I have personally helped 3 heroin addicts in their deepest times of need. My daughter, my daughters best friend (who had a 6 year old child), and a boyfriend. They all chose drugs over all else in life. They all suffered the ultimate loss as did all who were close to them. Each died months to a couple years apart from the same fate even though their best friend died as a result of overdose. It truly baffles my mind as to how friends can watch other friends die from this shit and yet they never learn. My daughter suffered 4 friends deaths from heroin and still did not learn. Hurts like a mother fucker every single day!!!
Honestly I am not used to being around people with drug problems. I guess I kind of should know this is a common problem especially among dancers, but seeing her doing that badly was kind of upsetting to me. She’s a nice person but she clearly has some serious problems.
That's your own neediness talking, not hers.
Do you really think that she doesn't know full well that what she's doing is bad for her? That your brilliant insights are going to shine a special light on what is already obvious? 😉
Someday she will really look for help, but it won't be from the condescending weirdo at the club who paid to have her rub in his lap and then suddenly shifted gears into some misguided lifestyle outreach.

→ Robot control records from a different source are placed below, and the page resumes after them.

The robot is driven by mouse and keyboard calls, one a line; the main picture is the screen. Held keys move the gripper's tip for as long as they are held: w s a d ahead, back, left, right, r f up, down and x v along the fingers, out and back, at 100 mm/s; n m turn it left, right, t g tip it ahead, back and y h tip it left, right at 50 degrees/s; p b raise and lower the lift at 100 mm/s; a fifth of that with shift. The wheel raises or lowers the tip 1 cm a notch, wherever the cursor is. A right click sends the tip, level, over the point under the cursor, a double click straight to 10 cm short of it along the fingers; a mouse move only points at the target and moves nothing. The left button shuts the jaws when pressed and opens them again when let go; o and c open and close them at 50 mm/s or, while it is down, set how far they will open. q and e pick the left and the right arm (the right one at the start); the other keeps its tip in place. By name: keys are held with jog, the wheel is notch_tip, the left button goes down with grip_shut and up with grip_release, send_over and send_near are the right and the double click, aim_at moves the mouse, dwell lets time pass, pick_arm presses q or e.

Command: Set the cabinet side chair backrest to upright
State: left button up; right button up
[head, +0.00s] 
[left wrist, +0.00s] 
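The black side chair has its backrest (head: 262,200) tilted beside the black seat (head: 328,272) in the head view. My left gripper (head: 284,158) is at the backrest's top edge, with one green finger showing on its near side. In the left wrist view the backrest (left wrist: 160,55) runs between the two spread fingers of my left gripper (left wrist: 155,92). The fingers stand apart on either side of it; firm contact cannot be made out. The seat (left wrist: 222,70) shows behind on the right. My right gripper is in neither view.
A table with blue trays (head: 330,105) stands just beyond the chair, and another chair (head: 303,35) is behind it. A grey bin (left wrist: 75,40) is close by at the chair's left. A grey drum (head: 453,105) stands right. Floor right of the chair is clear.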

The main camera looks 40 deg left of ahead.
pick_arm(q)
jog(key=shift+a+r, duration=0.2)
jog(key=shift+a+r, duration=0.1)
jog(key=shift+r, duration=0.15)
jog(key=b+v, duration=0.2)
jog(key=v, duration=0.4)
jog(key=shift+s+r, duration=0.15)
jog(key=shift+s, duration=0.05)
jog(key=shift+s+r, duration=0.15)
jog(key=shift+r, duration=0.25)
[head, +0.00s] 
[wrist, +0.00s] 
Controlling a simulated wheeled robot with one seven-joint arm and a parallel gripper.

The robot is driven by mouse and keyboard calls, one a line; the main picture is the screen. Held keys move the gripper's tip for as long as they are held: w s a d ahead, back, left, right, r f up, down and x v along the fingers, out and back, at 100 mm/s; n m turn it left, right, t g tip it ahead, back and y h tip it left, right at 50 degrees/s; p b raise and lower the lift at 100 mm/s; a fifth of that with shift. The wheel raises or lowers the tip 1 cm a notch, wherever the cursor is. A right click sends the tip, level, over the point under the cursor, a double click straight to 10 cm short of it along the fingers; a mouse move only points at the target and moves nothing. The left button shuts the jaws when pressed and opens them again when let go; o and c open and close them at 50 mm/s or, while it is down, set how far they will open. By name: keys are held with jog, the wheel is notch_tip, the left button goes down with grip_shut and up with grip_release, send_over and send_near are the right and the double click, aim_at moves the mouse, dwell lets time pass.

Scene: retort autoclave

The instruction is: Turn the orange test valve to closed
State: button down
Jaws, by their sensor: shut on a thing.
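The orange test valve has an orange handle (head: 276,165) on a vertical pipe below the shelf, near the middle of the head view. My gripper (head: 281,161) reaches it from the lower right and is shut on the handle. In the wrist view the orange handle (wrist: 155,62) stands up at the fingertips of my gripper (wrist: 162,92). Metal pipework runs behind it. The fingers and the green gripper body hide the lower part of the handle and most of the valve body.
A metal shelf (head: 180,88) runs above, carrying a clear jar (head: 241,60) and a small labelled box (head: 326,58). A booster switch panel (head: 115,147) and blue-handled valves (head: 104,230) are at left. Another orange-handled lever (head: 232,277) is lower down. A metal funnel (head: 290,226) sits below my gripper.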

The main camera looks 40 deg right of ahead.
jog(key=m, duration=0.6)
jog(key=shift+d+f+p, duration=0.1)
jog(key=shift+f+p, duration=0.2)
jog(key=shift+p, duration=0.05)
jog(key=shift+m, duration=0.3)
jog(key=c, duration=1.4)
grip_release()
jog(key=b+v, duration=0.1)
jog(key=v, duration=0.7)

Contrary to your own view of yourself, she doesn't see you as you see yourself and she won't find your concern to be as endearing as you no doubt hope she will. If I were you, I'd just leave her be and not make her life just a little more crappy than it already is.
Apologies. My weekends are generally pretty busy.
You guys were probably right that I couldn’t help her but these girls aren’t necessarily hopeless. She wasn’t like this until recently and I’d like to think she can get things together.
We're all a bit cynical here, and usually for good reasons. But sometimes that cynicism is unwarranted. I hope that this is one of those times.